Required work:
Copy out exactly the lines from the start of the data to the line containing "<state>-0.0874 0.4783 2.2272". Include both.

==============================

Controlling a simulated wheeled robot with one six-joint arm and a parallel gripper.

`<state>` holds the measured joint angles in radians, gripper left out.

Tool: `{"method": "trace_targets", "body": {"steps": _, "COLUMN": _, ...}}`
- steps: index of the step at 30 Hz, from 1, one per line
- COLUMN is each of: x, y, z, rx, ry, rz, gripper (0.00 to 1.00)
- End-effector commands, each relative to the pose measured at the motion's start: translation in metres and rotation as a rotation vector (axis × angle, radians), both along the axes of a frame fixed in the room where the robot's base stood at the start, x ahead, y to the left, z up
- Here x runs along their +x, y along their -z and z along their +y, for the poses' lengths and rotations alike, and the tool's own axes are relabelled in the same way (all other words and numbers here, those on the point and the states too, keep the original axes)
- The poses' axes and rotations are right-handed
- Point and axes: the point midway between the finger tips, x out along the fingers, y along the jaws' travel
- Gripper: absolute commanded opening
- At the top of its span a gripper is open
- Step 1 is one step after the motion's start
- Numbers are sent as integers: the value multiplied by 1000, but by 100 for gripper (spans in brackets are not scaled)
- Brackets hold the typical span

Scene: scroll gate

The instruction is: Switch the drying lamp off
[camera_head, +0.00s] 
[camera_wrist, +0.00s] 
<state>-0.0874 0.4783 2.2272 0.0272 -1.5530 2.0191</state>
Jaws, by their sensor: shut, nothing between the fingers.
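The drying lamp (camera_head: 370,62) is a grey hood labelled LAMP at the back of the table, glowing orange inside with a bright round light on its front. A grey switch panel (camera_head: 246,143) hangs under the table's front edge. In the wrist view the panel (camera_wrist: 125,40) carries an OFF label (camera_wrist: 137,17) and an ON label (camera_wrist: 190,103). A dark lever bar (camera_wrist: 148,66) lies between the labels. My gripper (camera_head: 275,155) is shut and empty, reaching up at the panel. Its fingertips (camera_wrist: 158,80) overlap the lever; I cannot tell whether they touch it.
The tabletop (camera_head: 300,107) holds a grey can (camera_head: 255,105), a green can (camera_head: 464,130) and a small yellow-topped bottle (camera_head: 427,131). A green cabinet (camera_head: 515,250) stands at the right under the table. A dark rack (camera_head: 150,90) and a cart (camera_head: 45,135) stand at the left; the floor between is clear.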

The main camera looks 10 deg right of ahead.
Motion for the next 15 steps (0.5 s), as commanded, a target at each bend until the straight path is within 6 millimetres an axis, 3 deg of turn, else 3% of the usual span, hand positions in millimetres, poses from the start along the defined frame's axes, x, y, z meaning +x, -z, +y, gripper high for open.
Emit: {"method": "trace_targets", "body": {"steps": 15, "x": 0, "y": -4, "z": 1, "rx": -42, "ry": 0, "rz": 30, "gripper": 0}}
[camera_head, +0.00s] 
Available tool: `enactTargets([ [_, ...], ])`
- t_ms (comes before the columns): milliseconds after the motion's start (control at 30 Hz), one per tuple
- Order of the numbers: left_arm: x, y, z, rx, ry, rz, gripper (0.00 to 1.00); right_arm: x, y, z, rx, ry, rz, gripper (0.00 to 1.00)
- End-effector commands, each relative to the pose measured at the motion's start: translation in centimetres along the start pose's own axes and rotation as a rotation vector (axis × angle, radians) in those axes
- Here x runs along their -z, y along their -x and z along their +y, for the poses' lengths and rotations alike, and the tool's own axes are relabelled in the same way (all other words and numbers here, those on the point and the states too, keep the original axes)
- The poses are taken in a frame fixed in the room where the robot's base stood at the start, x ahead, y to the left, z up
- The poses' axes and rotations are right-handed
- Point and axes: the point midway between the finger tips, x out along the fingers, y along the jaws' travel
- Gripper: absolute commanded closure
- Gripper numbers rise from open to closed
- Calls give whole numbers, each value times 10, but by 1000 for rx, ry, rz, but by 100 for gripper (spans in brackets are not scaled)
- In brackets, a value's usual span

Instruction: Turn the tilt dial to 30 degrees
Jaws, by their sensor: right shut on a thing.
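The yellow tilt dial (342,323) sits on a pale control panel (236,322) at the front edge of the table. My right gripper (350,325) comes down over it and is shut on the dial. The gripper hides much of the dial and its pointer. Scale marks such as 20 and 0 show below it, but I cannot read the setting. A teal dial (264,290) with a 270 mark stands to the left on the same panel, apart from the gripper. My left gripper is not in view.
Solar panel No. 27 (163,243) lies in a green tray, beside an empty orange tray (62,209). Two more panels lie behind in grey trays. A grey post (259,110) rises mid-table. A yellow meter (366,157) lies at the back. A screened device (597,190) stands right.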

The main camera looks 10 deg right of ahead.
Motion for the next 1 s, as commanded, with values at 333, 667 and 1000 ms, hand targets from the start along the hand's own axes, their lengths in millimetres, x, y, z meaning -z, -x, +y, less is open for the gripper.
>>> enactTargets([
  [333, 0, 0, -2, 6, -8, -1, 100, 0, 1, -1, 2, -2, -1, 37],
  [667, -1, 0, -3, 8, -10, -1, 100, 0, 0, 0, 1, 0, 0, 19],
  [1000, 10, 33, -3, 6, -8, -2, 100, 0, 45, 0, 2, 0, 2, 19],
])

==============================

Task solution:
Controlling a simulated wheeled robot with one six-joint arm and a parallel gripper.

`<state>` holds the measured joint angles in radians, gripper left out.

Tool: `{"method": "trace_targets", "body": {"steps": _, "COLUMN": _, ...}}`
- steps: index of the step at 30 Hz, from 1, one per line
- COLUMN is each of: x, y, z, rx, ry, rz, gripper (0.00 to 1.00)
- End-effector commands, each relative to the pose measured at the motion's start: translation in metres and rotation as a rotation vector (axis × angle, radians), both along the axes of a frame fixed in the room where the robot's base stood at the start, x ahead, y to the left, z up
- Here x runs along their +x, y along their -z and z along their +y, for the poses' lengths and rotations alike, and the tool's own axes are relabelled in the same way (all other words and numbers here, those on the point and the states too, keep the original axes)
- The poses' axes and rotations are right-handed
- Point and axes: the point midway between the finger tips, x out along the fingers, y along the jaws' travel
- Gripper: absolute commanded opening
- At the top of its span a gripper is open
- Step 1 is one step after the motion's start
- Numbers are sent as integers: the value multiplied by 1000, but by 100 for gripper (spans in brackets are not scaled)
- Brackets hold the typical span

Scene: scroll gate

The instruction is: Switch the drying lamp off
[camera_head, +0.00s] 
[camera_wrist, +0.00s] 
<state>-0.0874 0.4783 2.2272 0.0272 -1.5530 2.0191</state>

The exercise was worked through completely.